Nolan talks about his story as a coach but his love for the game started years prior back on his home of Garden River.
“The way I start my story is people will think I was born in the 1800s versus the 1900s. We grew up in a very small house in Garden River First Nation outside Sault St. Marie and at the time we didn’t have indoor electricity or plumbing or what have you, we had an outdoor toilet and a pump. And I start off my story with kids, my tail always starts with one pail of water at a time.
“I just made a rink in my backyard, probably 40 feet by 20 feet, not the biggest rink but it was good enough to fall in love with the game.
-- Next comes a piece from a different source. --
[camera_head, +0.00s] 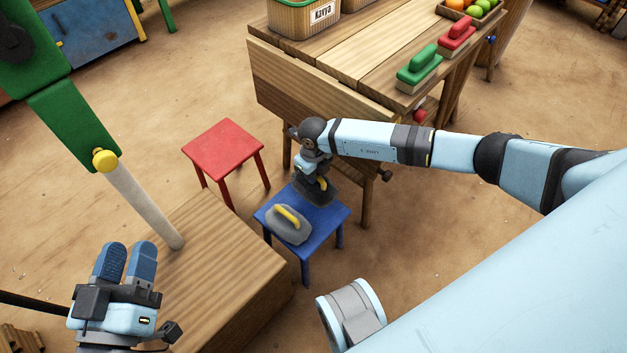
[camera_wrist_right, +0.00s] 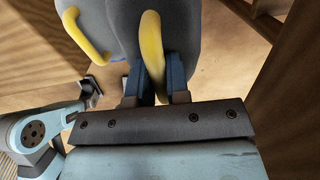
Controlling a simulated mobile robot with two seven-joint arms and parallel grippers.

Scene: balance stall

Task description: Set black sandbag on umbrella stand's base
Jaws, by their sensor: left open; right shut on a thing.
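The black sandbag (camera_head: 318,195), dark with a yellow handle, is at the back right of the blue stool (camera_head: 328,218). My right gripper (camera_head: 314,172) is above it, shut on its handle; the handle (camera_wrist_right: 152,45) is between the fingers in the wrist view. I cannot tell whether the bag touches the stool. A grey sandbag (camera_head: 287,233) with a yellow handle lies beside it on the stool. A pale pole (camera_head: 145,205) with a yellow knob and green upper part meets a wooden block (camera_head: 225,255), seemingly the umbrella stand's base. My left gripper (camera_head: 125,262) is open and empty left of the block.
A red stool (camera_head: 225,148) stands behind the block, empty. A wooden table (camera_head: 330,55) behind the blue stool holds a basket (camera_head: 302,18), a green brush (camera_head: 419,65) and a red brush (camera_head: 457,35). The block's top is bare around the pole.
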I made that when I was about 8 years old until I was 14 years old and that’s pretty much how I got my start.”
Nolan and his two sons Jordan and Brandon also started the 3 Nolan’s, a hockey camp that operates primarily in First Nation communities, and they have a clothing line selling items like t-shirts and hats to jackets.
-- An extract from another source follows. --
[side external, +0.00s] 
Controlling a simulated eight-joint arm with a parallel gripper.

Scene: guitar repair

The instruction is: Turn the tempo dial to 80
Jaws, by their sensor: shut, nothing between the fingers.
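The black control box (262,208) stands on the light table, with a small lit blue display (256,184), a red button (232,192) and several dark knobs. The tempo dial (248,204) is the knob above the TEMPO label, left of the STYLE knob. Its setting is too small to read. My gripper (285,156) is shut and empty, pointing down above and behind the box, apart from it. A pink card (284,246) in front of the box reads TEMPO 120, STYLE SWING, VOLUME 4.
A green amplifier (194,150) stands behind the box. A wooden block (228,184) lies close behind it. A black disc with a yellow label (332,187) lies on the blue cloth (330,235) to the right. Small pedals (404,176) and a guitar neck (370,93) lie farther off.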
He said working with his two boys is the best job he has ever had, and the lessons they teach are a direct result of the experiences they all faced.
“One day Brandon said ‘hey dad why don’t we do our own hockey schools, we’ll go to First Nation communities and help the way we can and maybe teach some of the stuff that we went through that maybe they could make that trail a little bit easier,'” says Nolan.
“So we’ve been doing it for a long time it’s probably one of the best, I wouldn’t even call it a job, it’s one of the best opportunities I’ve ever had to go into communities and not so much develop the next Freddie Sasakamoose or the next Brian Trottier or Geno Odjick, it’s just getting the kids to feel good about themselves through the sport.”